Aim of the exercise:
Return only the line that contains "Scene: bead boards" and each line after it, through the last line of the data below, copied exactly.

Rows:

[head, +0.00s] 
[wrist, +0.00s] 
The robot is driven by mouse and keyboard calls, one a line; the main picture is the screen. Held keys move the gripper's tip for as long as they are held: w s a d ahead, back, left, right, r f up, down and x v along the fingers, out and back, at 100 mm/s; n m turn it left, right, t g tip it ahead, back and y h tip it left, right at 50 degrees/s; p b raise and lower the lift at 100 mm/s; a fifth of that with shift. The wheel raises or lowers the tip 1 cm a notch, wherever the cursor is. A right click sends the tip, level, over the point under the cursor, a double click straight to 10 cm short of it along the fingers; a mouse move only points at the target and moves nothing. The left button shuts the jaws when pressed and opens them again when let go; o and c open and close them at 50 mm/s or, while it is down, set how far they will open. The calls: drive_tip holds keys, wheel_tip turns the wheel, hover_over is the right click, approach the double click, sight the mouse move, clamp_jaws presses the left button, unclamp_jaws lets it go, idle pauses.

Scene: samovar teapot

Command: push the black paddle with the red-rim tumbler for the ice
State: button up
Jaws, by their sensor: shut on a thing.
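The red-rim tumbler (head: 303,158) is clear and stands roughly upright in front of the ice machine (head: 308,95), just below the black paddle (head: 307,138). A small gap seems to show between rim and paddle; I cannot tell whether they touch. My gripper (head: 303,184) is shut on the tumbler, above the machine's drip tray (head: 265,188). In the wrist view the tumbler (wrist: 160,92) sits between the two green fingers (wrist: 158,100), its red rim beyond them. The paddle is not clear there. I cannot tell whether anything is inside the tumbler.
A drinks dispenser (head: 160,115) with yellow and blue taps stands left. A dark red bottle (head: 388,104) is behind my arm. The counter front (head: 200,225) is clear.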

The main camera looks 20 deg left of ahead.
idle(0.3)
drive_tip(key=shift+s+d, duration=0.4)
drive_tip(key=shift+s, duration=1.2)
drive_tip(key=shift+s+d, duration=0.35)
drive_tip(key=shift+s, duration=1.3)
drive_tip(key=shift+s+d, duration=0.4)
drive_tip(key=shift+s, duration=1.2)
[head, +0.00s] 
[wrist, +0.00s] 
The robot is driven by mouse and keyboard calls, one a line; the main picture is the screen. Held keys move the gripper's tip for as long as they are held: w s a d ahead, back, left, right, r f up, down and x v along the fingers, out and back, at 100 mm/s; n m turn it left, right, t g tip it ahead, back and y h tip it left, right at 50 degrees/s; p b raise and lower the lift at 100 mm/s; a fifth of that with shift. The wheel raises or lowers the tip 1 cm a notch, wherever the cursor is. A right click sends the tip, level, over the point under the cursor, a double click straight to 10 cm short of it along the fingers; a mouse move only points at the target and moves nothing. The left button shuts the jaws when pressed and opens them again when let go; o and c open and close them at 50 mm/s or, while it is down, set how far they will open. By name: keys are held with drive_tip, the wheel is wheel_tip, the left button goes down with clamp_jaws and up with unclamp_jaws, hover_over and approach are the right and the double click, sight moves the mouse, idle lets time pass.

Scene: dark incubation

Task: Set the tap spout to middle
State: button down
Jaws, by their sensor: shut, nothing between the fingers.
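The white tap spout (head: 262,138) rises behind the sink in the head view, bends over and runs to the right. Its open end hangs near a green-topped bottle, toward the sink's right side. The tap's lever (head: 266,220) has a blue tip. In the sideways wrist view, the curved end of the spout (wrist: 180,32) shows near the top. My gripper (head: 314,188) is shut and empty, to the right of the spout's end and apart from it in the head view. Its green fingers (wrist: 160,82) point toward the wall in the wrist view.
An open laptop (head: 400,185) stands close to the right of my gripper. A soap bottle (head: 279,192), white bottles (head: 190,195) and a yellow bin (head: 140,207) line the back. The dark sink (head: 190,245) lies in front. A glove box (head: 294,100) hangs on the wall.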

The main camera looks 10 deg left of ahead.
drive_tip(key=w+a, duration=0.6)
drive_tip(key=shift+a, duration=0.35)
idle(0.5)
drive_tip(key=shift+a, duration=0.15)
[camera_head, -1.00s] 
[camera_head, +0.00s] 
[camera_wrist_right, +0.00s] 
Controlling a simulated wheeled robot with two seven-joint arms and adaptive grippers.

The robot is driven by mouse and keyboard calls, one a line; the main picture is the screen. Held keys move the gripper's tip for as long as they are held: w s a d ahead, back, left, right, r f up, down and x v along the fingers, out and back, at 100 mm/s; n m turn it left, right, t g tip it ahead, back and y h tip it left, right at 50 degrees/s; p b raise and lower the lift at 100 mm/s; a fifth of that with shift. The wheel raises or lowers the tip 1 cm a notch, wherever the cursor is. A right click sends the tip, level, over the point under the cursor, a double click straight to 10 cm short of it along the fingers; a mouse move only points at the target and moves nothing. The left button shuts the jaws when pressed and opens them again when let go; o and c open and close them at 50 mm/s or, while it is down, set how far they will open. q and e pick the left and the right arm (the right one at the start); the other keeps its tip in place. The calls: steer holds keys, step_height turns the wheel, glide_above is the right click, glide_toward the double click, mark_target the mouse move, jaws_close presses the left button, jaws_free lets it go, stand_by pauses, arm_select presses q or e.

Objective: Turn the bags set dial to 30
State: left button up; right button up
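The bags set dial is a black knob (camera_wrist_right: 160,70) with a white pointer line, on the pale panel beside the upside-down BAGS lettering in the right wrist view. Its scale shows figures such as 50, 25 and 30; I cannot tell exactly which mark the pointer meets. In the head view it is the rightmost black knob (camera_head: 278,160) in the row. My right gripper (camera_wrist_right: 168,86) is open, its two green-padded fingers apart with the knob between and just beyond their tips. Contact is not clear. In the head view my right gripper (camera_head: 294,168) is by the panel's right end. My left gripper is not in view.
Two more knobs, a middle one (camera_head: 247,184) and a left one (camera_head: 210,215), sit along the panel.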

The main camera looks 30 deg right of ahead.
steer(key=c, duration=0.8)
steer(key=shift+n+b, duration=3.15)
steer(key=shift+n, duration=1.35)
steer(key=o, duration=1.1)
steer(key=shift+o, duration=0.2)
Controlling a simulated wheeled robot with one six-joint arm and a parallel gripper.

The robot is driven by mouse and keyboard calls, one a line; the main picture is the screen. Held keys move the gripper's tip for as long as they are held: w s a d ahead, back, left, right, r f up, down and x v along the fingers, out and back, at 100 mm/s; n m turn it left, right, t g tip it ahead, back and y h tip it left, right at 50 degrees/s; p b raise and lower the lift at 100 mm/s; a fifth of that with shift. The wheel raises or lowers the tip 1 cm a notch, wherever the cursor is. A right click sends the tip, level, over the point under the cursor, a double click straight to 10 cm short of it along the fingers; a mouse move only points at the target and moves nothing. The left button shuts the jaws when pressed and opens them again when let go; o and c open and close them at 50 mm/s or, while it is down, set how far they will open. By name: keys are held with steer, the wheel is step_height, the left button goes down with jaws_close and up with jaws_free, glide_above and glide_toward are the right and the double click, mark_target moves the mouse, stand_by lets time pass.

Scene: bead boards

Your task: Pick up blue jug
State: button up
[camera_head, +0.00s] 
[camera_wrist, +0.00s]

Worked answer:
Scene: bead boards

Your task: Pick up blue jug
State: button up
[camera_head, +0.00s] 
[camera_wrist, +0.00s]

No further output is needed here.